The Trade Show Genius

It doesn’t take much to be a trade show genius: planning, execution, and follow-up are really the only three things you need to worry about. And with some helpful insights, these are mastered easily.

In the photo above, you see one booth staffer standing alone at his booth, hovering over a computer. The next booth down, however, has many visitors and others looking toward the booth. What’s the difference? Likely, it was the attention paid to planning and execution before the event.

What is your goal for the trade show? Is it to make industry contacts or to close sales? How does your booth communicate your goals? Let’s take the guy in the foreground of the photo: if there were no one at your booth, would you be standing over a computer? Or would you be out in front of your booth, initiating conversations with passersby? Our lone booth staffer is communicating disinterest, whether he means to or not. What does your booth and your staff say about your presence at the trade show?

Some events, like the one above, have standardized booth sizes, especially when it’s for a small business trade show. But really good ones will allow for spaces to change and be fluid in their design. Having your space mapped out beforehand to maximize engagement with potential customers is crucial. Don’t hide behind your table or counter. That creates an “us/them” scenario. Be willing to step out and engage. Design your booth so traffic is attracted to and lingers in your space. If it’s closed off and you’re behind a counter, it’s really easy to pass you by. But if the space is inviting, you and your staff are on your feet and initiating contact, you’re much more likely to close a deal.

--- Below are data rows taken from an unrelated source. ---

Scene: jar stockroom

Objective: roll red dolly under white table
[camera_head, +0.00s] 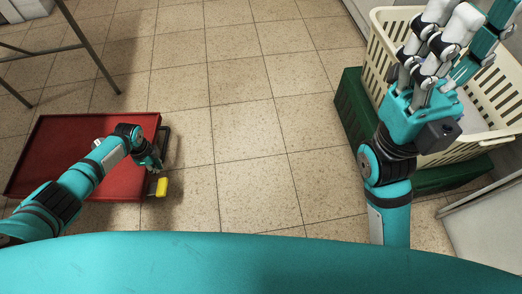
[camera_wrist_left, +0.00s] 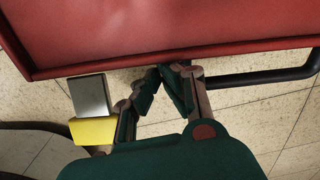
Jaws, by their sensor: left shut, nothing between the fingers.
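The red dolly (camera_head: 75,150), a flat tray with raised rims, stands on the floor at the left of the head view. A black bar (camera_head: 165,145) runs along its right side, with a yellow pedal-like piece (camera_head: 162,187) near it. My left gripper (camera_head: 157,166) is at that side, its fingers shut and empty. In the left wrist view, the fingertips (camera_wrist_left: 172,72) meet close by the dolly's red rim (camera_wrist_left: 150,60), near the black bar (camera_wrist_left: 265,78); contact is unclear. My right gripper (camera_head: 462,42) is open over the cream basket. Of the white table, only grey metal legs (camera_head: 88,50), probably its own, show.
A cream slatted basket (camera_head: 376,62) sits on a dark green crate (camera_head: 349,112) at the right. A pale cabinet-like surface (camera_head: 485,225) stands at the lower right. The tiled floor between dolly and crate is clear. A white object (camera_head: 30,8) is at the top left.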

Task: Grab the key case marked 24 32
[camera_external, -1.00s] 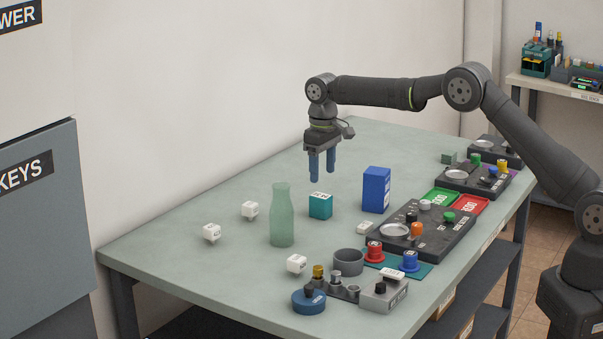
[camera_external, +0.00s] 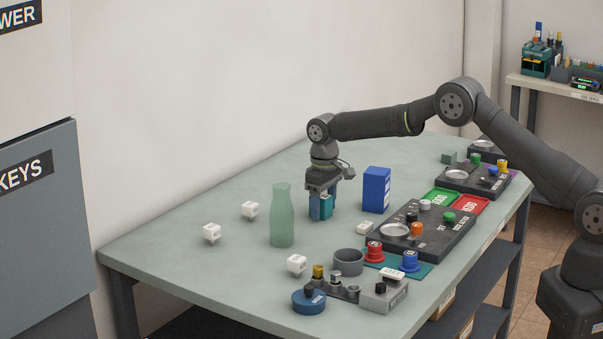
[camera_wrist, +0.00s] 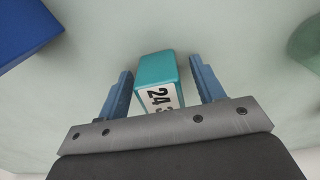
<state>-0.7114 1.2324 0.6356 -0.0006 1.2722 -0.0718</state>
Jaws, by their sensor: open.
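The key case is a teal box with a white label. In the wrist view the key case (camera_wrist: 156,70) stands between the two blue fingers of my gripper (camera_wrist: 160,88), and its label reads "24 3" with the rest hidden by the gripper body. A gap shows on each side of it, so the fingers look apart from it. In the external view my gripper (camera_external: 321,207) is lowered around the key case (camera_external: 326,206), pointing down, and partly covers it. My gripper is open.
A blue box (camera_external: 376,190) stands close to the right and a green bottle (camera_external: 282,217) to the left. Several small white cubes (camera_external: 249,210) lie about. A dark panel (camera_external: 423,231) with buttons is at the right. The table (camera_external: 180,260) is clear at front left.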

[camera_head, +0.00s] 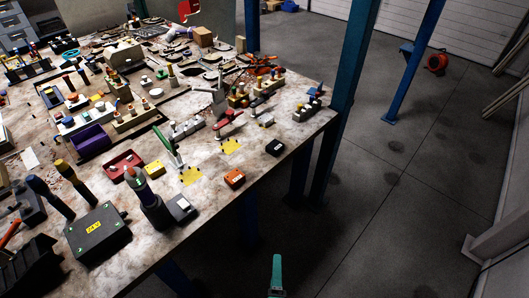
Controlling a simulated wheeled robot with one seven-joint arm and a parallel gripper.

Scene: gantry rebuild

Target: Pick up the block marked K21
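Several small blocks lie near the front right edge of the cluttered workbench (215,208). They are an orange block (234,178), a black block with a pale label (275,147), a yellow block (155,168) and a dark grey block (181,208). Their markings are too small to read, so I cannot tell which one is K21. A narrow teal and grey part, seemingly mine, rises at the bottom edge over the floor, right of the bench and apart from the blocks. I cannot make out gripper fingers on it, nor anything held.
Two yellow patches (190,176) lie among the blocks. A black case with a yellow label (97,232), upright tools and a red tray (122,166) crowd the left. A blue post (350,85) stands beyond the bench's right corner. The floor (400,215) to the right is mostly clear.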

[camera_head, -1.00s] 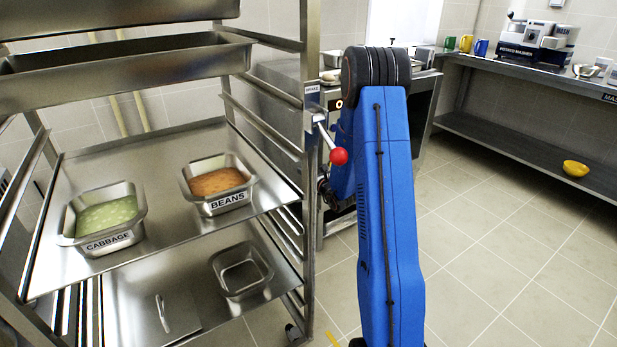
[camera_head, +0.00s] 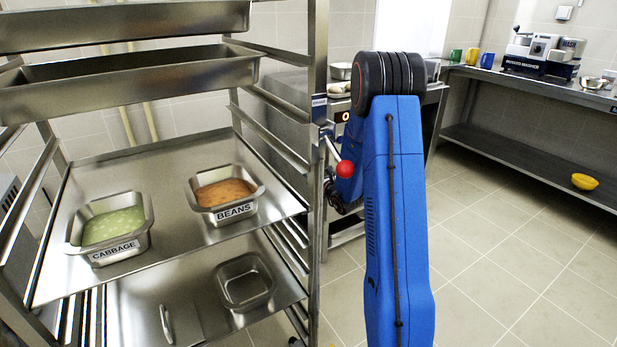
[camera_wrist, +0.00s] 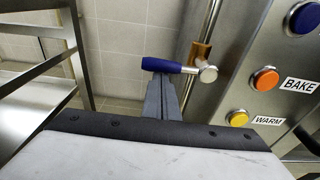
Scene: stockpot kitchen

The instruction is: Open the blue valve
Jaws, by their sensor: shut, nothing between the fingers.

Remember you’re communicating much more than information about your product. You’re talking about the integrity of your business, the lifestyle of your potential customers, and their needs. Listen to their stories, elicit information by asking intelligent and sincere questions, and suggest your product as a path to an improved quality of life for them. Follow up personally or with an email or phone call to make sure they’re happy with you and your service. It really is quite simple. It doesn’t take a genius to be a Trade Show Genius.